2. Misaligned Incentives: Enforcement Over Efficiency
IRS offices are not measured by how effectively they serve the taxpayer—they are measured by their ability to collect revenue through enforcement.
• Instead of rewarding efficiency, taxpayer satisfaction, or voluntary compliance rates, the system incentivizes penalty enforcement, aggressive collections, and criminal investigations.
• This dynamic perpetuates a culture of hostility between the IRS and taxpayers, reinforcing the perception that the agency exists not to ensure compliance, but to punish non-compliance.
This is an entirely avoidable problem. A restructured IRS could work in partnership with taxpayers rather than against them—but that requires dismantling the current adversarial framework.

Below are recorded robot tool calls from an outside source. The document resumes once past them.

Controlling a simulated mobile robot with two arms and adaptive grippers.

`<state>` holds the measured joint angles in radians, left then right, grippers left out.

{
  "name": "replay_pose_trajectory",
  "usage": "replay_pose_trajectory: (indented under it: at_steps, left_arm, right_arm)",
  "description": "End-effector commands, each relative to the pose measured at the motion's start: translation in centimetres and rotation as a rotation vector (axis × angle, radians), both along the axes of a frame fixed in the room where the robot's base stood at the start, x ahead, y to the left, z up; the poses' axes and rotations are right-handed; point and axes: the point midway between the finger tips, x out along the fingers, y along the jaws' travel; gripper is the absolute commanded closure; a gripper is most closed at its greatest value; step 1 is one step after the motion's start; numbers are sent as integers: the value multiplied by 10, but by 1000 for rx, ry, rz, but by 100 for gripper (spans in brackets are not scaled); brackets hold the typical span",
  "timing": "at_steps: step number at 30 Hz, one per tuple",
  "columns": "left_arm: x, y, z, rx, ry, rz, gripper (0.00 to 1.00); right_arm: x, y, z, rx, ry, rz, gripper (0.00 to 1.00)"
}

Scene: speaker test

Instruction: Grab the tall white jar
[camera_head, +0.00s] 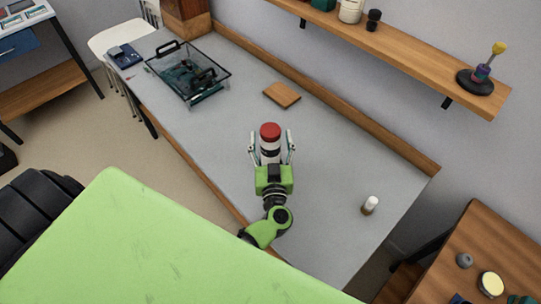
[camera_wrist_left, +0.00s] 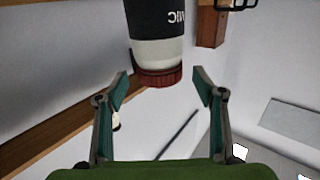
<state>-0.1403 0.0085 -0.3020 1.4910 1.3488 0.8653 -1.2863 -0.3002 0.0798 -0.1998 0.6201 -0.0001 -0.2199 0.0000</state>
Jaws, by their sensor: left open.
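A tall white jar (camera_head: 270,145) with a red lid and a dark band stands on the grey table. In the left wrist view the jar (camera_wrist_left: 158,50) looks upside down, with its black label, white part and red lid showing. My left gripper (camera_head: 271,138) is open, with one finger on each side of the jar in the head view. In the left wrist view the open fingertips (camera_wrist_left: 159,76) lie left and right of the lid, with gaps. My right gripper is not in view.
The tabletop around the jar is clear.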

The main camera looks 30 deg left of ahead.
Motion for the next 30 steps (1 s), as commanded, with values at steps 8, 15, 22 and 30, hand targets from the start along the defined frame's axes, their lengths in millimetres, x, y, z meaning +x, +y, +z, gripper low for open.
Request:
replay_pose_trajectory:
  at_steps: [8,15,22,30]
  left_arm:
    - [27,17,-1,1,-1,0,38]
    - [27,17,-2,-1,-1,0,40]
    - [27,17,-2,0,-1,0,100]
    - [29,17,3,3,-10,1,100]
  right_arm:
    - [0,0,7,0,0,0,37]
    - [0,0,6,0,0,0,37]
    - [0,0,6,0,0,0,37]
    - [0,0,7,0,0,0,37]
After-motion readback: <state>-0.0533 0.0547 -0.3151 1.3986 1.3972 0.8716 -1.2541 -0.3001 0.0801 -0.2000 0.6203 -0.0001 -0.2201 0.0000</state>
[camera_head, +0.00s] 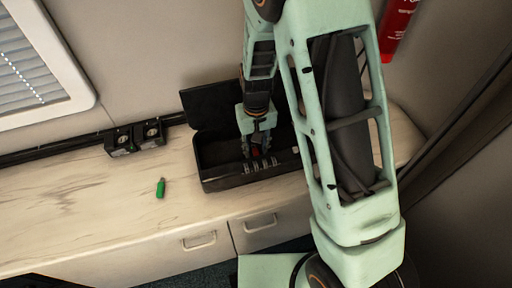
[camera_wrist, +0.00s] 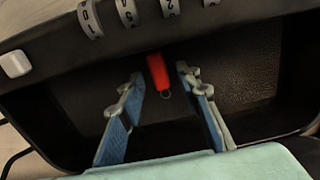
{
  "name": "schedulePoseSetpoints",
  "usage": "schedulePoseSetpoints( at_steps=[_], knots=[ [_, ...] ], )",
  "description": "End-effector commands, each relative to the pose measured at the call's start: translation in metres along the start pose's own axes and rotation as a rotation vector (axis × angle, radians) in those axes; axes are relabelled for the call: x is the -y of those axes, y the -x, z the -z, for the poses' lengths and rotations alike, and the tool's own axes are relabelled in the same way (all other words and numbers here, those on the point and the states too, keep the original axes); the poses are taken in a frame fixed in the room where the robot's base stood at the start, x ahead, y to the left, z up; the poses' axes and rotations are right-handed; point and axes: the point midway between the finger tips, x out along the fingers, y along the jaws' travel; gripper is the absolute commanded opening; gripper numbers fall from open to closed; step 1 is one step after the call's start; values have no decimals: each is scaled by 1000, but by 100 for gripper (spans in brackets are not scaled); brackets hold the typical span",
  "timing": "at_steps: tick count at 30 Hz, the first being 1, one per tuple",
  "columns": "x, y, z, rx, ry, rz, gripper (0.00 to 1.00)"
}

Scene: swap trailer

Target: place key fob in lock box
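The black lock box (camera_head: 215,178) stands open on the counter, its lid tilted up at the back. A red key fob (camera_wrist: 158,73) with a small metal ring is inside the box, near the wall with the number dials. I cannot tell whether it rests on the floor of the box. My gripper (camera_wrist: 160,76) reaches down into the box. Its blue-padded fingers are open, one on each side of the red fob, with a gap on both sides. In the head view, my gripper (camera_head: 256,146) partly hides the red fob.
Number dials (camera_wrist: 127,12) and a pale button (camera_wrist: 15,63) are on the box front. A small green object (camera_head: 160,188) lies on the counter (camera_head: 90,215) left of the box. A red extinguisher (camera_head: 397,28) hangs at upper right.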

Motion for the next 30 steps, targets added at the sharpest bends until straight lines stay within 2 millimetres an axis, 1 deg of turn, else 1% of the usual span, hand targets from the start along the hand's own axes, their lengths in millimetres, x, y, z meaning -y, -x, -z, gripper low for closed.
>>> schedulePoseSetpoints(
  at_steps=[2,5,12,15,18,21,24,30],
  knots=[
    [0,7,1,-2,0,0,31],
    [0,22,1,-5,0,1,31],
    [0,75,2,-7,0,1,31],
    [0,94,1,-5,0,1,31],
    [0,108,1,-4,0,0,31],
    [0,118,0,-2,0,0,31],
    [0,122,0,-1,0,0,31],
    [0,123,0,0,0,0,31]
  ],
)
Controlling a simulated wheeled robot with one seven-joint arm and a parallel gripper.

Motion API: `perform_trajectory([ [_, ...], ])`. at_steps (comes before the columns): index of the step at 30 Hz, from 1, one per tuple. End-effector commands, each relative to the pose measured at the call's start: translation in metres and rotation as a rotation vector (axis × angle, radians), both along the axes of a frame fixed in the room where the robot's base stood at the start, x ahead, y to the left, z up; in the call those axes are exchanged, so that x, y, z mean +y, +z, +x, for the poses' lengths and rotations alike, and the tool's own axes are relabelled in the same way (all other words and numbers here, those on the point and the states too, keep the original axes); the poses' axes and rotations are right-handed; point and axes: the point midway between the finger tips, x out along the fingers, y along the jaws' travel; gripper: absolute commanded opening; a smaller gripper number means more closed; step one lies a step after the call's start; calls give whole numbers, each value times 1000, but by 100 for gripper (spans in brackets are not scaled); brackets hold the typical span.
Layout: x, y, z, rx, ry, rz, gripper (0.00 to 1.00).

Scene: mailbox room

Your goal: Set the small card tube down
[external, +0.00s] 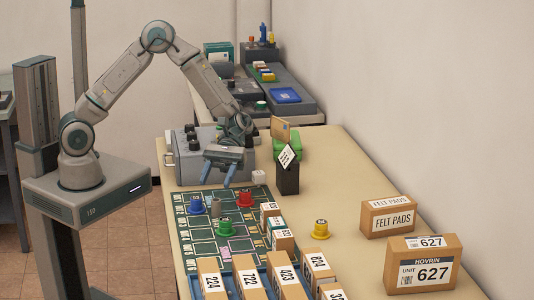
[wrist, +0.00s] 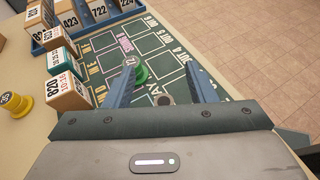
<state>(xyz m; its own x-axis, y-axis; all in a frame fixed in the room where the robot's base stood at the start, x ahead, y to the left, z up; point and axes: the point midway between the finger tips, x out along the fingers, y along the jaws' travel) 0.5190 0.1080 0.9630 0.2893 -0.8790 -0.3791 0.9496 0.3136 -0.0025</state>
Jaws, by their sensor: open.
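My gripper (external: 217,182) is open above the back end of the green lettered mat (external: 196,229). In the wrist view its two blue fingers (wrist: 160,63) stand well apart. A small dark brownish ring (wrist: 163,99) shows low between the fingers, over the mat. It looks like the end of the small card tube, apart from both fingers as far as I can see. Its lower part is too small to make out.
A blue piece (external: 196,206), a red piece (external: 245,199) and a green piece (external: 223,227) stand on the mat. Numbered boxes (external: 249,279) line the front. A yellow piece (external: 320,230) and black holder (external: 288,177) stand right. A grey machine (external: 183,165) stands behind.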

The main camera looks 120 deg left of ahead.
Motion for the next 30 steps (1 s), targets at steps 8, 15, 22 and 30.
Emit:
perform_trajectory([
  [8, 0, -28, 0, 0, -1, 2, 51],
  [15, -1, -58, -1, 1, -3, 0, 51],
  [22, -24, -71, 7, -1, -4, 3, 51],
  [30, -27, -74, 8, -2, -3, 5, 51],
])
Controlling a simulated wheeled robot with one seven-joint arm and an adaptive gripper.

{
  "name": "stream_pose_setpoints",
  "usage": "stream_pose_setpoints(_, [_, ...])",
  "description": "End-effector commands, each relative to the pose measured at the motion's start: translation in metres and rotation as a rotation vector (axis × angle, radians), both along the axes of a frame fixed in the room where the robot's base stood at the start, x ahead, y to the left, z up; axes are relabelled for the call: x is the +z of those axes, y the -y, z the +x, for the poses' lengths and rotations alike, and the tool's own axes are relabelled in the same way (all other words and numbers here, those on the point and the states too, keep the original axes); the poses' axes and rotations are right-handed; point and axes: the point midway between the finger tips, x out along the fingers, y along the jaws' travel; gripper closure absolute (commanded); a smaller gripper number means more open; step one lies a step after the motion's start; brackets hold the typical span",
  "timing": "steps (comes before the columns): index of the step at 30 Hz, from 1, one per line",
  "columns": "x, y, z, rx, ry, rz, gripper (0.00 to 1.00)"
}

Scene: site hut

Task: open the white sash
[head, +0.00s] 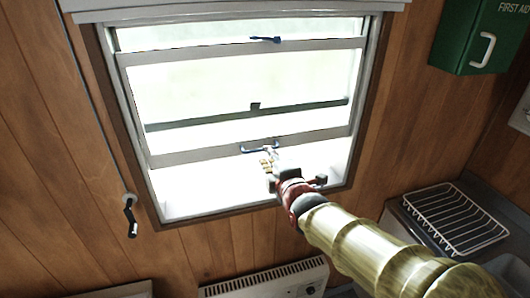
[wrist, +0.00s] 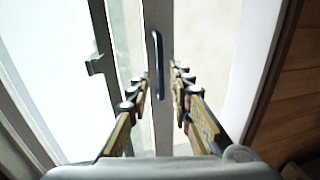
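The white sash (head: 190,156) is in the window in the head view, its bottom rail crossing above the sill. A bright band lies between rail and sill; I cannot tell if it is an open gap. A slim blue-grey bar handle (head: 260,147) is on the bottom rail. My gripper (head: 267,163) is at this handle, just below it in the head view. In the wrist view, the rail (wrist: 160,14) runs up the picture, and the handle (wrist: 158,62) lies between the two open fingers of my gripper (wrist: 159,80). Space shows on both sides of the handle.
A blue latch (head: 265,39) is on the upper rail. A dark crank (head: 131,216) hangs on the wall at left. A green first aid box (head: 478,35) is at upper right. A wire dish rack (head: 455,218) stands at right, and a heater (head: 265,281) is below the window.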

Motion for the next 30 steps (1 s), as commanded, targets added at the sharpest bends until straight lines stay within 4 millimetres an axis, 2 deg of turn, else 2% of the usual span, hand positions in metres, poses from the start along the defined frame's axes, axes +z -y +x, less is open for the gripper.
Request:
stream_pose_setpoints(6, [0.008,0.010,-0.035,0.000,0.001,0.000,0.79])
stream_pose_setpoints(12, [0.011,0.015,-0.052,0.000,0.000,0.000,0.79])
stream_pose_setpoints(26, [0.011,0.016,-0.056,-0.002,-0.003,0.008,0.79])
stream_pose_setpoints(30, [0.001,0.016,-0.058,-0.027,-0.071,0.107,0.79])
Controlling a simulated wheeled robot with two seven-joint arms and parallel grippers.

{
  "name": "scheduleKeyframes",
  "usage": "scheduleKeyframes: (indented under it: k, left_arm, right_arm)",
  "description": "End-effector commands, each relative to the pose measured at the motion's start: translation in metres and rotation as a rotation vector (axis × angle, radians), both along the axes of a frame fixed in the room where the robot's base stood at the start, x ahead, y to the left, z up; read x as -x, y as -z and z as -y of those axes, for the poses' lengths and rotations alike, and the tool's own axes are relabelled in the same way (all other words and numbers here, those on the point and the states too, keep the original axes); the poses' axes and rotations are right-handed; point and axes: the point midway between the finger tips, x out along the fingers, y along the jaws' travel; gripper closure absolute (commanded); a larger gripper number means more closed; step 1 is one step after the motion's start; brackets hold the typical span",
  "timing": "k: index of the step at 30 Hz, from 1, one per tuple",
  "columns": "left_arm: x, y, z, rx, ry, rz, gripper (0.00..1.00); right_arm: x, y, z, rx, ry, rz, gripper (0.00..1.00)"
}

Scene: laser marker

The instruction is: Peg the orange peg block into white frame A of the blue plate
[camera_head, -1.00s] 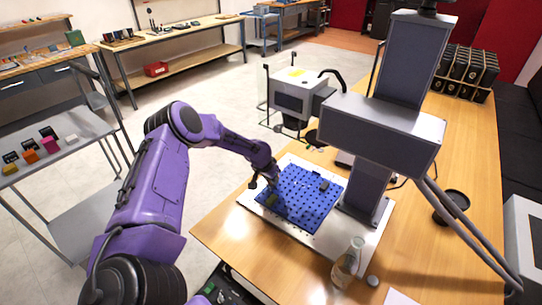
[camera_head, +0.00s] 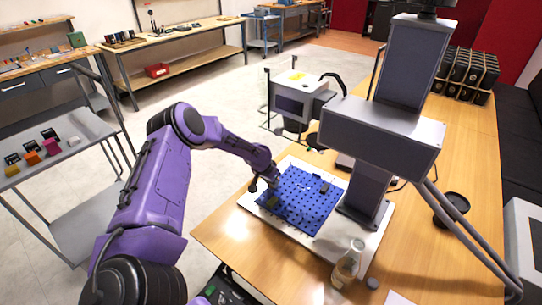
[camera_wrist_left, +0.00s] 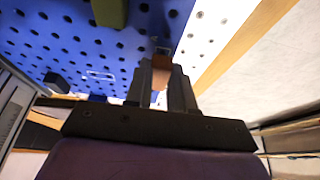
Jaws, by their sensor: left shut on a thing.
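The blue plate (camera_head: 318,213), full of dark holes, lies on a white perforated board on the wooden table. My left gripper (camera_head: 272,188) is low over the plate's far left part. In the left wrist view its fingers (camera_wrist_left: 162,75) are shut on a small orange-brown block (camera_wrist_left: 162,62), mostly hidden between them, close to the plate's edge. I cannot tell whether the block touches the plate. A thin white frame outline (camera_wrist_left: 100,75) shows on the plate to the left of the fingers; its letter is unreadable. My right gripper is not in view.
An olive block (camera_wrist_left: 110,12) and a dark block (camera_wrist_left: 55,82) sit on the plate. The grey laser column (camera_head: 368,190) stands at the plate's right. A glass bottle (camera_head: 347,265) stands in front. A side cart (camera_head: 85,128) holds several coloured blocks.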

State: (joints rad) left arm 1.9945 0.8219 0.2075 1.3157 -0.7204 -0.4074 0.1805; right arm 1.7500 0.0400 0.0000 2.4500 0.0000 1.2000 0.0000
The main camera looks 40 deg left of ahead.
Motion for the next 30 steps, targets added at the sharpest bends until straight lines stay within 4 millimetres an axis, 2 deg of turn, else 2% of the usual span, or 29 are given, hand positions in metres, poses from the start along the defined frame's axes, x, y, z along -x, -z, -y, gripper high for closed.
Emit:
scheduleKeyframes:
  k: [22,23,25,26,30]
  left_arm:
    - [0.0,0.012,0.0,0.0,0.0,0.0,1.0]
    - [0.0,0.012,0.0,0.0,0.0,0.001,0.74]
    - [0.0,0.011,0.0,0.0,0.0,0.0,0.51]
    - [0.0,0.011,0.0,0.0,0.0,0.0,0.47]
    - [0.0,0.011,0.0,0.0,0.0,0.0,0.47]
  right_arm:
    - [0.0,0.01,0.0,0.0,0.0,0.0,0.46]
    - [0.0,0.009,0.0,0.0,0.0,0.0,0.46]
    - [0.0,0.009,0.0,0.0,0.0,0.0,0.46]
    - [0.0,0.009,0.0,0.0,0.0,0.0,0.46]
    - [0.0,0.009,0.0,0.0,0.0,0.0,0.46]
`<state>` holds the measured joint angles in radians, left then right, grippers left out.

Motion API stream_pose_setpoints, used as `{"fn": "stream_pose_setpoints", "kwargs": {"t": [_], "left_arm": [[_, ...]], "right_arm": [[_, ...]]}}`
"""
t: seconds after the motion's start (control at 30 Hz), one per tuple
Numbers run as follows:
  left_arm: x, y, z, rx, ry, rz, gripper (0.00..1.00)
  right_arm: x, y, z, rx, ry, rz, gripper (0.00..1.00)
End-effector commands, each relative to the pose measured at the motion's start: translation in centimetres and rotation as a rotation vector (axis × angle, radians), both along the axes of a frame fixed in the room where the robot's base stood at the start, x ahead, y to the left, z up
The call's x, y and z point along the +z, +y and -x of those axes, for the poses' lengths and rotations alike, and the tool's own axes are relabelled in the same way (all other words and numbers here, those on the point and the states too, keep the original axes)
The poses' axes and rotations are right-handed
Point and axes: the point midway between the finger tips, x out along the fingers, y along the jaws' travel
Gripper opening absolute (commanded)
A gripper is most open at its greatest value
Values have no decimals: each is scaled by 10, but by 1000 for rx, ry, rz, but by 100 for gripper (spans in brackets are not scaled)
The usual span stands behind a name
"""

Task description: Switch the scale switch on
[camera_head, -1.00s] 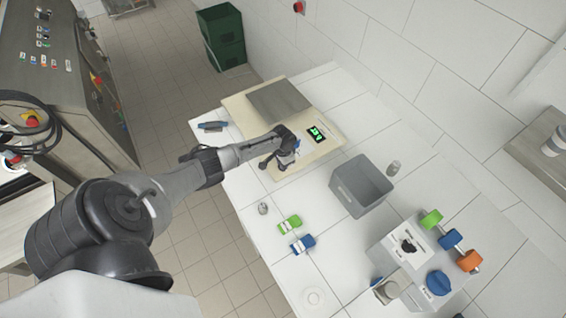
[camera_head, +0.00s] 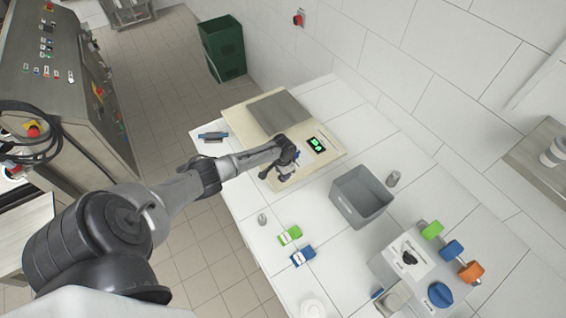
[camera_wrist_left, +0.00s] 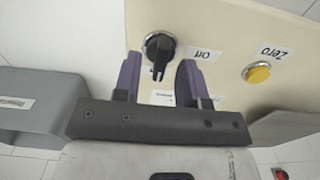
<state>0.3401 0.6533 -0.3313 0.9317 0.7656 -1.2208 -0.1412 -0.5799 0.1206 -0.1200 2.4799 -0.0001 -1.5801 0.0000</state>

The Solution: Turning IRS Offices into Economic Development and Taxpayer Collaboration Centers
It is not enough to shut down unnecessary IRS offices—we need to replace them with institutions that actually serve taxpayers.
1. Transforming Taxpayer Assistance Centers into Economic Growth Hubs
Instead of serving as enforcement-driven bureaucracies, IRS field offices should become business assistance hubs that help taxpayers navigate tax credits, optimize deductions, and proactively comply with tax laws.
• These centers should be staffed with tax advisors, not enforcers, who can guide business owners through complex deductions and incentives.
• The focus should be on helping entrepreneurs leverage tax credits, not penalizing them for honest mistakes.
• By fostering a culture of collaboration, these offices can encourage compliance through education rather than intimidation.
2. Eliminating the Criminal Enforcement Arm in Low-Activity Regions
IRS criminal enforcement should not exist in areas with no meaningful case volume.
• These resources should be consolidated at the federal level and only deployed in true financial crime hotspots.
• Small businesses and taxpayers should not live under the constant threat of unwarranted criminal scrutiny, simply because an underused field office needs to justify its budget.
3. Creating a New IRS That Prioritizes Compliance Through Engagement
Instead of an enforcement-driven IRS, we need a service-driven IRS:
• One that educates before it penalizes.
• One that helps taxpayers comply proactively rather than punishing them retroactively.
• One that rebuilds trust rather than continuing to destroy it.
Conclusion: A Smarter, More Effective IRS That Works for the People
Closing unnecessary IRS offices is a good start—but the real goal must be systemic reform.
We must shift from an enforcement-first model to a compliance-first model—one that works in partnership with taxpayers rather than against them.
If we are serious about fixing the IRS, we must demand an agency that is transparent, accountable, and dedicated to serving the American people—not just sustaining itself at their expense.